Vende hotel em Sines e procura hotel de negócios no Porto
Finalmente, enquanto no setor imobiliário viu a faturação encolher 63,2% em 2023 face ao ano anterior – embora em Portugal até tenha atingido 17,9 milhões de euros, mais 13,5 milhões do que no ano anterior “fruto das vendas do edifício River Plaza, em Vila Nova de Gaia” –, na hotelaria registou um acréscimo de 12,3%, com os rendimentos operacionais provenientes de nove unidades (duas em Portugal, quatro em Angola e três em Moçambique), a operarem sob a insígnia TD Hotels e com um total de 2.688 camas, a ascenderem a 51,7 milhões de euros.
A grande novidade, concretizada na segunda metade do ano passado e “aproveitando uma boa oportunidade de negócio”, foi a venda da sociedade que explorava o hotel Sinerama, em Sines, ao grupo AP Hotels & Resorts, a quem a Teixeira Duarte já havia alienado outras unidades no passado. Os novos donos vão convertê-lo numa unidade de quatro estrelas, a inaugurar no próximo ano, passando dos atuais 105 para 135 quartos.

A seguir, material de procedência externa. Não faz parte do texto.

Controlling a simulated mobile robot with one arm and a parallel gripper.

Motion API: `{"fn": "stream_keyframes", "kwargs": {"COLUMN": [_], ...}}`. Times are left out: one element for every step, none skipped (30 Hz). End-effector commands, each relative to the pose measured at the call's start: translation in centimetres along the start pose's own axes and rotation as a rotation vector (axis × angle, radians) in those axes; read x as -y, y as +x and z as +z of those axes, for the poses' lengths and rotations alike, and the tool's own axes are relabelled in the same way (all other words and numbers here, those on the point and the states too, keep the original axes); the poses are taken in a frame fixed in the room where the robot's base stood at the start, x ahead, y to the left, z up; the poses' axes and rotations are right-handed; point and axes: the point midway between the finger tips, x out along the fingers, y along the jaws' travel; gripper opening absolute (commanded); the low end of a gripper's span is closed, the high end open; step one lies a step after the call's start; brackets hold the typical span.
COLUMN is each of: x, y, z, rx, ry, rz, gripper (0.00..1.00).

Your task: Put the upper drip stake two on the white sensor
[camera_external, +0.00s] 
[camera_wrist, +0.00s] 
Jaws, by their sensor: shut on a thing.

O único ativo hoteleiro da Teixeira Duarte em Portugal passou a ser o Lagoas Park Hotel, um quatro estrelas com 182 quartos no concelho de Oeiras, que registou em 2023 o “melhor ano de sempre a nível de volume de negócios”. Porém, adianta o grupo, “otimizando as mais-valias operacionais e as já dezenas de anos de experiência” de gestão neste setor, nomeadamente no segmento de negócios, o grupo fala na “continuidade dos estudos relacionados com novas oportunidades de negócio na cidade do Porto”.